------ AVAILABLE RECORDS ------

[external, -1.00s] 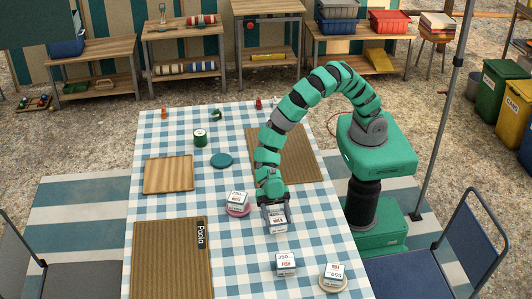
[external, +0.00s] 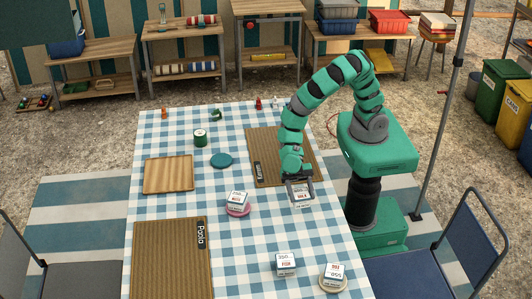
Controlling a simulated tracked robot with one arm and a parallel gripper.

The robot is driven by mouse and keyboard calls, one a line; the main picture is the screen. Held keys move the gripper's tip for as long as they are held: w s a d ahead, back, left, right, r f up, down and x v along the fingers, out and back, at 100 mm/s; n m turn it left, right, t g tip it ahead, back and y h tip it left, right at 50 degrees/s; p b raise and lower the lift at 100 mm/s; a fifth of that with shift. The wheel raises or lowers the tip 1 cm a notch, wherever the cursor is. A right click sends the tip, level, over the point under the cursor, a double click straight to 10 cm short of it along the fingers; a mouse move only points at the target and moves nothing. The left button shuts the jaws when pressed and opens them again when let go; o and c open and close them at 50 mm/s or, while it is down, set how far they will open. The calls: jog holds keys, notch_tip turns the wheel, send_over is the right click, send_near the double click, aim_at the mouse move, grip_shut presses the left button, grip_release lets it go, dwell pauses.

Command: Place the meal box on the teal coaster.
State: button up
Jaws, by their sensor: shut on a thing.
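My gripper (external: 298,192) is shut on a small white box (external: 303,200) with dark print and holds it over the right part of the table. The print is too small to read surely, so I cannot confirm it is the meal box. The teal coaster (external: 221,160) lies flat and bare on the checked cloth, to the left of and farther back than my gripper. A similar white box (external: 237,198) sits on a pink coaster (external: 239,211). Another white box (external: 286,262) stands on the cloth near the front.
A further white box (external: 334,271) sits on a beige coaster (external: 332,287) at the front right. A green tin (external: 200,137) stands just behind the teal coaster. A wooden board (external: 168,174) lies to its left, a brown mat (external: 262,145) to its right. Small figures stand along the back edge.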

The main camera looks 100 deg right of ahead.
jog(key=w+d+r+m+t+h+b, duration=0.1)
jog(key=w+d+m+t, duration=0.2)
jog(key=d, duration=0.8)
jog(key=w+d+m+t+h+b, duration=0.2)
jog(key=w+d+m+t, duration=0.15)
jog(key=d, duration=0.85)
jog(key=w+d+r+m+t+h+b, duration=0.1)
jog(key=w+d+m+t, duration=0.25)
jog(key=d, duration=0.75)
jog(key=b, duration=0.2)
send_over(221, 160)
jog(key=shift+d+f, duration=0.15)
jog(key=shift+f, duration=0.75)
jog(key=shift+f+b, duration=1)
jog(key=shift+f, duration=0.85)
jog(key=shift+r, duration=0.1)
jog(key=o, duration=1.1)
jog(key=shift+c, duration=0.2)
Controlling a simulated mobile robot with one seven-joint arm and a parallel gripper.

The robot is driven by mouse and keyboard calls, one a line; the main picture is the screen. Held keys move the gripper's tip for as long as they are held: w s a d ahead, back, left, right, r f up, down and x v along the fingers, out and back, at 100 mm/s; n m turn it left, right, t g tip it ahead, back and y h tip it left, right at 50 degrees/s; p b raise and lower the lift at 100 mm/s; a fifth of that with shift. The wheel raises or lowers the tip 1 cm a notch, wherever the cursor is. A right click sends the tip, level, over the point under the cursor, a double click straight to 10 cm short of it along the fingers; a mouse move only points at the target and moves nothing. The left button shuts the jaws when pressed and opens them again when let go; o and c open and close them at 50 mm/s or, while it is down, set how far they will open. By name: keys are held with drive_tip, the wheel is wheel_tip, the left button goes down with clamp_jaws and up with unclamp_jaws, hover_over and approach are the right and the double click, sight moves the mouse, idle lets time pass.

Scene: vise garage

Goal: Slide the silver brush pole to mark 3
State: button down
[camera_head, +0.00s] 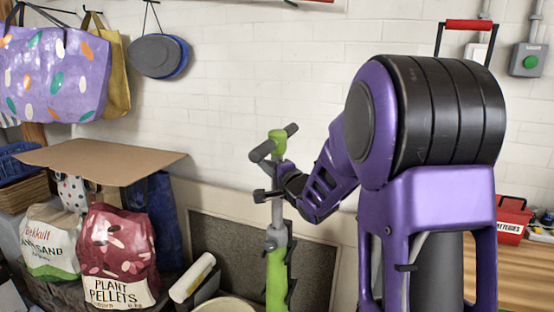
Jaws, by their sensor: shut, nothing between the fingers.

------

• _AIM_
Using the data above, repeat exactly the lines that begin at the line with "go, dwell pauses." and end at the line with "State: button up", both ends included.

• _TASK SOLUTION_
The robot is driven by mouse and keyboard calls, one a line; the main picture is the screen. Held keys move the gripper's tip for as long as they are held: w s a d ahead, back, left, right, r f up, down and x v along the fingers, out and back, at 100 mm/s; n m turn it left, right, t g tip it ahead, back and y h tip it left, right at 50 degrees/s; p b raise and lower the lift at 100 mm/s; a fifth of that with shift. The wheel raises or lowers the tip 1 cm a notch, wherever the cursor is. A right click sends the tip, level, over the point under the cursor, a double click straight to 10 cm short of it along the fingers; a mouse move only points at the target and moves nothing. The left button shuts the jaws when pressed and opens them again when let go; o and c open and close them at 50 mm/s or, while it is down, set how far they will open. The calls: jog holds keys, notch_tip turns the wheel, send_over is the right click, send_near the double click, aim_at the mouse move, grip_shut presses the left button, grip_release lets it go, dwell pauses.

Command: Place the meal box on the teal coaster.
State: button up

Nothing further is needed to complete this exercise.